Rajoutons à cela la possibilité de porter des applications Flash en dehors du navigateur. Oui c’est bien d’iOS dont je suis en train de parler. Apple a toujours fait barrage à Adobe pour accepter Flash sur l’iPhone ou l’iPad, mais les dernières versions de la Creative Suite permettent de compiler du Flash en application iOS. Cette solution permettrait donc d’étendre les possibilités de distribution d’un jeu ou d’une développement Flash. Je ne m’attarde pas trop sur le sujet car les choses vont beaucoup bouger dans le courant de l’année…

Quelles évolutions pour la 3D dans Flash ?

Flash 11 n’est pas encore sorti (nous ne connaissons toujours pas la date de lancement officiel), mais les équipes d’Adobe travaillent d’arrache-pied pour finaliser une première version officielle à la fois stable et performante. La suite du chantier 3D va se faire conjointement avec la communauté, l’objectif d’Adobe étant de faire évoluer Molehill pour apporter le plus de valeur ajoutée aux développeurs et éditeurs de moteurs 3D. Cela veut dire à la fois de meilleures performances, mais également des outils de production plus… productifs.

Ceci étant dit, le gain de performances entre Flash 10 et 11 est gigantesque, mais il y a tout de même des limites à ce que l’on peut faire avec Flash. L’effort ne va donc pas se focaliser sur la performance pure, mais sur l’expérience utilisateur. L’avis de Jean-Marc Le Roux est ainsi très tranché : Il n’y a ainsi que très peu d’intérêt à reproduire ce qui existe déjà (par exemple porter dans Flash des jeux traditionnels). La valeur ajoutée réside plus dans des applications et expériences qui n’existaient pas avant, d’où l’intérêt de simplifier (démocratiser) l’accès à la 3D aux équipes créatives et non le restreindre aux développeurs qui maitrisent la programmation « bas niveau ».

Sur ce point-là, nos avis convergent, car j’avais exprimé une posture similaire lors de l’annonce du lancement de Native Client par Google (une technologie ultra-performante mais trop « bas niveau » pour mobiliser un écosystème viable).

Autre possibilité d’évolution : marier la 3D traditionnelle avec la 3D stéréoscopique (celle qui nécessite des lunettes). Là encore, il y a beaucoup à faire, mais nous avons encore un peu de temps car le marché n’est pas encore prêt.

Conclusion

Donc comme vous l’aurez compris, la 3D dans le navigateur ne fait que démarrer. Nous pouvons sans nous tromper dire que 2011 marque un tournant dans le portage des applications 3D au sein du navigateur (qui est possible depuis une dizaine d’années avec Shockwave). Un tournant qui va permettre aux applications 3D de séduire le grand public.
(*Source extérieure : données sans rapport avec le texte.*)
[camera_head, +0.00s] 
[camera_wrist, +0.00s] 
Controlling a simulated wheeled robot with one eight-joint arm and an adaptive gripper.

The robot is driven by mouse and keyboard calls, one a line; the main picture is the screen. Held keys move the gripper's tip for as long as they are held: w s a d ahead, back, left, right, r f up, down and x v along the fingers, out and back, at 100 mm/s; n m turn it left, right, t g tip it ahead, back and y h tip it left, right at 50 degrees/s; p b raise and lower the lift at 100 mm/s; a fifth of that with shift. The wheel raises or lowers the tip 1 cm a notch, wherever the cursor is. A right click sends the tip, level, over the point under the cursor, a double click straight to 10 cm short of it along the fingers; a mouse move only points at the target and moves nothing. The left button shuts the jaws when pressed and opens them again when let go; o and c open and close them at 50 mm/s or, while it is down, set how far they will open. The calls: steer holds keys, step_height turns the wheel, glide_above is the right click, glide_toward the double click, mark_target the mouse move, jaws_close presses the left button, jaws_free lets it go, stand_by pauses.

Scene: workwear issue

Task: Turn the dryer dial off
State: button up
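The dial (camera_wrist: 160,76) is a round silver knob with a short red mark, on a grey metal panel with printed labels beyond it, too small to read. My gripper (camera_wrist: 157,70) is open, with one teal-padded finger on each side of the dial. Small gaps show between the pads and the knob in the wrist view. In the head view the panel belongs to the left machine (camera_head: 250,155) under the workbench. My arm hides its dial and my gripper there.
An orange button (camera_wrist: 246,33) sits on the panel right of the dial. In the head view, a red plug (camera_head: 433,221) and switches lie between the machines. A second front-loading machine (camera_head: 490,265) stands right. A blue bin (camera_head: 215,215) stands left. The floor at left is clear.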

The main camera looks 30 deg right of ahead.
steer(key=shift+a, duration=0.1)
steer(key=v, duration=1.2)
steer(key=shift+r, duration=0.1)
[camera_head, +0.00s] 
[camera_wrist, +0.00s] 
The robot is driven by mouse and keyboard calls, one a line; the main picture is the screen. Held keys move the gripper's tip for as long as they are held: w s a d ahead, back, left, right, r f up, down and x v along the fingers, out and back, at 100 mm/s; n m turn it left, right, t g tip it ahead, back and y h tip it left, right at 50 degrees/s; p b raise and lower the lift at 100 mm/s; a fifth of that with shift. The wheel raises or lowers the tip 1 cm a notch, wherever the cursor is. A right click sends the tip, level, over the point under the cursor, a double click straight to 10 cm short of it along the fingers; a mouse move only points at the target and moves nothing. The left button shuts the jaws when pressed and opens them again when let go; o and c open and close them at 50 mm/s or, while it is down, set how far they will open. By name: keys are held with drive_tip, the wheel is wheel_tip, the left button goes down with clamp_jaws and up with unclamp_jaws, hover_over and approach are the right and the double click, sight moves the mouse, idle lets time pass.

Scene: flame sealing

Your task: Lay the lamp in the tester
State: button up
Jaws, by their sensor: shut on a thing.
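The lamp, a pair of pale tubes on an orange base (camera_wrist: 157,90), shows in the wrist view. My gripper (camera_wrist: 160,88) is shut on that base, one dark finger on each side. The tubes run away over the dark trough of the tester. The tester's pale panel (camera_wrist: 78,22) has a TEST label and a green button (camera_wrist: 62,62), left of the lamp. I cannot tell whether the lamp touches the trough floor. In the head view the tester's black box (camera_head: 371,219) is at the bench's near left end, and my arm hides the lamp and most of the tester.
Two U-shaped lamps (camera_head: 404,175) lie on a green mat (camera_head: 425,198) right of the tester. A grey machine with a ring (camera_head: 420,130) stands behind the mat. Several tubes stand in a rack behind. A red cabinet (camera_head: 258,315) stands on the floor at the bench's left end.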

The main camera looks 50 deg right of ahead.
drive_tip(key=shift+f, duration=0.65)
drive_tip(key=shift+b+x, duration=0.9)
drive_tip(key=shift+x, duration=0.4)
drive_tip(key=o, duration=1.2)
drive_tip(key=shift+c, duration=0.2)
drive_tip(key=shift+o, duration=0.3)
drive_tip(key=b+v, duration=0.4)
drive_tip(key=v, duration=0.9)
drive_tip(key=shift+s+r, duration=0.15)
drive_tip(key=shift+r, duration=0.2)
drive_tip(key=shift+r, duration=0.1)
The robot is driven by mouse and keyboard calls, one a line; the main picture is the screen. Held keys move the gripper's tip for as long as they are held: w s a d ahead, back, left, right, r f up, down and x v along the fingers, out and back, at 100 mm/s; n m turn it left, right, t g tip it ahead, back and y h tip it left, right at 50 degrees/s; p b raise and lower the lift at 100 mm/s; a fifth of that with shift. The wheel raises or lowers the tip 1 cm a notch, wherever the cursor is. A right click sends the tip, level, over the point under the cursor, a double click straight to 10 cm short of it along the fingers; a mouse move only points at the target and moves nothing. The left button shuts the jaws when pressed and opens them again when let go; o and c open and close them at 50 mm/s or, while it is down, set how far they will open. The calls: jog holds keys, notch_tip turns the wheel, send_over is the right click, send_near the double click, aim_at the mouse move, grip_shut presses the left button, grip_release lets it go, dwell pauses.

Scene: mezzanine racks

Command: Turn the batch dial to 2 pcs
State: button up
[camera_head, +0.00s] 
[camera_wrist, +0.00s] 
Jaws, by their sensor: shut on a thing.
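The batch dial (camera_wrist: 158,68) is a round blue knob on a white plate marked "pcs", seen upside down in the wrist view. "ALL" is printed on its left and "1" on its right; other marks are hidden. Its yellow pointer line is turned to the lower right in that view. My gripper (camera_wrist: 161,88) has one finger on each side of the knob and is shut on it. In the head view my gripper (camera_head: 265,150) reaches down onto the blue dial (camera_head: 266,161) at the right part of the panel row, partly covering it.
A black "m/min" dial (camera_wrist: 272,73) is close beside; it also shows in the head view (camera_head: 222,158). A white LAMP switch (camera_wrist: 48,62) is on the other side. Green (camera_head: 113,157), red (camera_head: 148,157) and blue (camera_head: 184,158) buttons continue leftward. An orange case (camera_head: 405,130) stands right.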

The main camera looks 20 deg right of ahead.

Paradoxalement, les avancées technologiques en cours de finalisation vont ouvrir d’innombrables opportunités pour faire de la 3D dans ET en dehors du navigateur. Une fois ces avancées stabilisées, reste encore à la communauté le travail d’appropriation pour faire émerger de nouveaux usages et de nouvelles expériences. Oui décidément l’année 2011 va être passionnante…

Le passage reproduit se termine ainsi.